Oralia Maceda, an immigrant mother from Oaxaca, asked the obvious last weekend in Fresno. At a meeting about the Senate immigration reform bill, she wanted to know why Senators would spend almost $50 billion on more border walls, yet show no interest in why people leave home to cross them.
This blindness will get worse as immigration reform moves to the House. It condemns U.S. immigration policy to a kind of punitive venality, making rational political decisions virtually impossible. Yet alternatives are often proposed by migrant communities themselves, and reflect a better understanding of global economics and human rights.
Rufino Dominguez, who now works for the Oaxacan state government, describes what Maceda knows from experience: "NAFTA forced the price of corn so low it's not economically possible to plant a crop anymore. We come to the U.S. to work because there's no alternative." The reason for the fall in prices, according to Timothy Wise of the Global Development and Environment Institute, is that corn imports to Mexico from the U.S. rose from 2,014,000 to 10,330,000 tons from 1992 to 2008.
Mexico imported 30,000 tons of pork in 1995, the year NAFTA took effect, and 811, 000 tons in 2010. This primarily benefited one company, Smithfield Foods, which now sells over 25% of all the pork in Mexico. Mexico, however, lost 120,000 hog-farming jobs alone. The World Bank says extreme rural poverty jumped from 35% to 55% after NAFTA took effect due to "the sluggish performance of agriculture, stagnant rural wages, and falling real agricultural prices."
Growing poverty fueled migration. In 1990 4.5 million Mexican-born people lived in the U.S. In 2008 12.67 million did, around 11% of all Mexicans. About 5.7 million were able to get a visa, but another 7 million couldn't, and came nevertheless. If our families needed to eat and survive, most of us would cross borders too, despite the risks. In fact, this is what the ancestors of many U.S. citizens did.
And if walls could have stopped this wave of people seeking survival, they would have already. Instead, hundreds of people die on the border very year, a number that increases with the rising number of agents and walls.
The $47 billion for border enforcement in the Senate bill will boost income for contractors and companies selling drones and helicopters. Border Patrol agents will become a familiar sight in cities far from the border. But this will not stop migration, nor is it intended to.
The Senators envision a new system in which hundreds of thousands of people will cross the border as "guest workers." U.S. immigration policy rejected that idea in 1965— that it should supply vulnerable workers at low wages to employers. Replacing the old bracero guest worker program of the 1950s, we set up a system to help families reunite in the U.S., with labor rights and freedom of movement.
The Senators are moving backwards. In their scheme, the price of legalization for some undocumented people is programs that peg guest worker wages close to the minimum. This will impact other workers as well, including immigrants already here. They restrict family visas and give more work visas to employers.

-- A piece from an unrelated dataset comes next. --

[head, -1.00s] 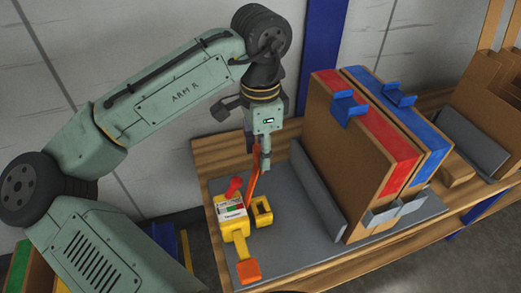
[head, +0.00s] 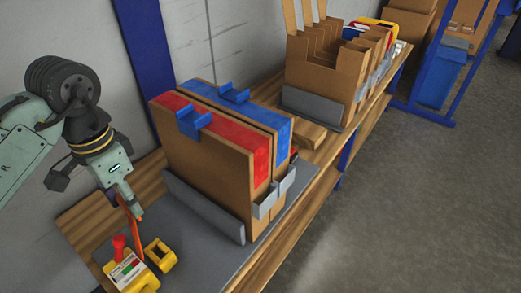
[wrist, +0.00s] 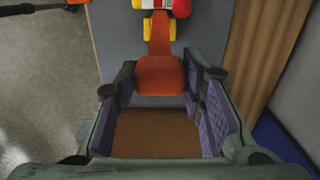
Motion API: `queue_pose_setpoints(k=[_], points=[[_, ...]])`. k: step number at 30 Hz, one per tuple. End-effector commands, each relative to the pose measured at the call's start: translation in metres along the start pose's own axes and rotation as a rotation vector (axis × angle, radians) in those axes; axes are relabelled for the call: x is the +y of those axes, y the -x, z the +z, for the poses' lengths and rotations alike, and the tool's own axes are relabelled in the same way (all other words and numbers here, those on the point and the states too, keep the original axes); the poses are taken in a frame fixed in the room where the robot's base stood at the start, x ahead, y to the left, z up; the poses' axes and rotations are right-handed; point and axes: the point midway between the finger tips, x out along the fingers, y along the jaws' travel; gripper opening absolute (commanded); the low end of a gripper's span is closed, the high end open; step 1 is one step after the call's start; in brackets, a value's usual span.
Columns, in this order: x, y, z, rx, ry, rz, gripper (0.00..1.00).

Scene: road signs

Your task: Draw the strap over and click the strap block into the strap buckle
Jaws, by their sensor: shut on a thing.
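My gripper (head: 133,208) is above the grey mat, with an orange strap (head: 128,207) running down from it. I cannot tell which part is the strap buckle.
A wooden bench (head: 95,211) carries the grey mat (head: 203,253). Tall cardboard cases with red (head: 222,135) and blue (head: 268,118) tops stand right of my gripper, behind a grey rail (head: 203,205). Cardboard racks (head: 315,65) stand farther along. The floor at right is clear.

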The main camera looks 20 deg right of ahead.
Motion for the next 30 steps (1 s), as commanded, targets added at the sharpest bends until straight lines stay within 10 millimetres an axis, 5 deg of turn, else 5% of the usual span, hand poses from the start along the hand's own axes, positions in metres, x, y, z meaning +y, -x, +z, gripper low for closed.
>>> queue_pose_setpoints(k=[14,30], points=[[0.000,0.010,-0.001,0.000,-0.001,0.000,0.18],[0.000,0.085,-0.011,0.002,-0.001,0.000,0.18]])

In the House, conservative Representatives would scrap legalization entirely. They only want guest worker programs, with more walls and punishment to force migrants into them.
Neither the Senators nor the Congress members will do anything to give Oaxacans a choice— to leave or to stay home. Yet that's what Maceda and her organization, the Binational Front of Indigenous Organizations, believe is a big part of the answer.
Their alternative is to renegotiate NAFTA to end the causes of displacement. They would give residence visas to the undocumented already here, and end today's mass deportations and firings of thousands of workers. Future migration, they say, should provide visas to families, not labor recruiters for Wal-Mart or growers. "We want to be treated as more than cheap labor," Maceda says.
The Binational Front of Indigenous Organizations is a unique organization because it's made up both of migrants in the U.S. and people in the towns from which they come. It held discussions in both places -- among migrants here and migrant-sending communities in Mexico.
"We have to change the debate from one in which immigration is presented as a problem to a debate over rights," concludes Gaspar Rivera Salgado, a UCLA professor and former coordinator of the binational group. "We want rights for migrants in the U.S. and at the same time development that makes migration a choice rather than a necessity -- the right to not migrate. Both are part of the solution."
But Rivera Salgado cautions that walls and contract labor are no answer, nor is making towns in Oaxaca dependent on guest worker programs to survive. "The right to stay home, to not migrate, has to mean more than the right to be poor, or the right to go hungry. Choosing whether to stay home or leave only has meaning if each choice can provide a meaningful future, in which we are all respected as human beings."